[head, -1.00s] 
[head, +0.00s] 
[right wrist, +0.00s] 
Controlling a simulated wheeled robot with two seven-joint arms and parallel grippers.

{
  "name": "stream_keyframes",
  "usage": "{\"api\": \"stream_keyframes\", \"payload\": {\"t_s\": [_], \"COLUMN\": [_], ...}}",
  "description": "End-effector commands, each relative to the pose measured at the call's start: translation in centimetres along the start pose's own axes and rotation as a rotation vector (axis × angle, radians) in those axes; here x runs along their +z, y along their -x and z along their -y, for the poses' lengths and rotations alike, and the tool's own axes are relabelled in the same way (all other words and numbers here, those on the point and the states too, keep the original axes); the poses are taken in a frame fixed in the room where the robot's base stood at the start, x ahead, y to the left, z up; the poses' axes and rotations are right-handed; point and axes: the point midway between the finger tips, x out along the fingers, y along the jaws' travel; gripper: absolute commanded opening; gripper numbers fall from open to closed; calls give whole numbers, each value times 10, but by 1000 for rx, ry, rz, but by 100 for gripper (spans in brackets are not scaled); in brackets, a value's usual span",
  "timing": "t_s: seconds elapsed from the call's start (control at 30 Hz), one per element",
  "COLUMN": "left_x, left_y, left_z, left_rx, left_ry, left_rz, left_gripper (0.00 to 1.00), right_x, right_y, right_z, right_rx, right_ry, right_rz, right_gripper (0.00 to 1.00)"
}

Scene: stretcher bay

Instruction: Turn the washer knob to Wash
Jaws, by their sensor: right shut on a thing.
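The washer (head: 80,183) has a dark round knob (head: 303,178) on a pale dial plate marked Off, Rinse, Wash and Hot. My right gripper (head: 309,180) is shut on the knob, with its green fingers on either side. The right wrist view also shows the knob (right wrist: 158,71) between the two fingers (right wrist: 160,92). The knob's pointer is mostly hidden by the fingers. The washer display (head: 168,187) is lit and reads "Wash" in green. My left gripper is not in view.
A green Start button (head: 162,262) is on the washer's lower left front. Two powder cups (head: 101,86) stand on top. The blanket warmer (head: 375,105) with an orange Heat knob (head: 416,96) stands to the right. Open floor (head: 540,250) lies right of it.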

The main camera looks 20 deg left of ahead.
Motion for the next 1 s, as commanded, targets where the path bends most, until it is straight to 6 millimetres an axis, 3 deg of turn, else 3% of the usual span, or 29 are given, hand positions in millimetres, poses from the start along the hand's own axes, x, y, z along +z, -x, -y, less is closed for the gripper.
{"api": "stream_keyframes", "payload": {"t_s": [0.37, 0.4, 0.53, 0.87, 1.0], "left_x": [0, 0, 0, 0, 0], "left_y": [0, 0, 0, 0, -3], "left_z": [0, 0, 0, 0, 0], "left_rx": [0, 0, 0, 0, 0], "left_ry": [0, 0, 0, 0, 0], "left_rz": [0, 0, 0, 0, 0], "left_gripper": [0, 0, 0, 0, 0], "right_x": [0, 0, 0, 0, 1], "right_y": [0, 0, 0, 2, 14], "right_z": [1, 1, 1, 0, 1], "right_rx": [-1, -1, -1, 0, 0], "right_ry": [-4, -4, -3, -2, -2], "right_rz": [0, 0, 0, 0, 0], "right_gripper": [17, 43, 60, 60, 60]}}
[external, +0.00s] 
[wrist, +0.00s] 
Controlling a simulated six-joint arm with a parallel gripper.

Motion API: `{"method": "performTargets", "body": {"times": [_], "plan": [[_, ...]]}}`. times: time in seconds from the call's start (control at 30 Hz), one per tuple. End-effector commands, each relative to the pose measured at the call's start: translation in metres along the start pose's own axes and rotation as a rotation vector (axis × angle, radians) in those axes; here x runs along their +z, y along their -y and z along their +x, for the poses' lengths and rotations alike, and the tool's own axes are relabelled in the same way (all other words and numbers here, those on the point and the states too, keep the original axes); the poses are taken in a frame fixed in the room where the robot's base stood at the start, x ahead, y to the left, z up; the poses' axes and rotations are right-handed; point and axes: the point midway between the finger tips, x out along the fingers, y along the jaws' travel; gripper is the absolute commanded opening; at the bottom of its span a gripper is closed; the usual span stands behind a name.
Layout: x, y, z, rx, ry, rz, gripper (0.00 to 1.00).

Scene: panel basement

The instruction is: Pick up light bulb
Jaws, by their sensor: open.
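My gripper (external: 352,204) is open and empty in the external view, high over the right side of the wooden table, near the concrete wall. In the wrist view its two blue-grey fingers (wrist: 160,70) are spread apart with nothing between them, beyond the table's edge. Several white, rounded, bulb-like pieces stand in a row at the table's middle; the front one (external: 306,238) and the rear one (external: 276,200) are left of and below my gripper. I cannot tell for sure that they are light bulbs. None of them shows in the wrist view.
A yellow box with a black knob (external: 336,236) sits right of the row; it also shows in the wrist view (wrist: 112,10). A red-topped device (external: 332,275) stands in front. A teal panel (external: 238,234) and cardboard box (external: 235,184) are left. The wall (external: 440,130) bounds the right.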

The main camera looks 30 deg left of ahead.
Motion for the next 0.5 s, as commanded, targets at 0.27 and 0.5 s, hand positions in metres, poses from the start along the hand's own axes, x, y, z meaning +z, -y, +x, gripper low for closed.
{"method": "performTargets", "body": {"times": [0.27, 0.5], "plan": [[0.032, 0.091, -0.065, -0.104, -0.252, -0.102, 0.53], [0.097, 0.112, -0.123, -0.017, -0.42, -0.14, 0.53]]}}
+ + + + + + +
* The exercise: Find each line with the string "Scene" and copy it out.

* Finished task:
Scene: stretcher bay
Scene: panel basement

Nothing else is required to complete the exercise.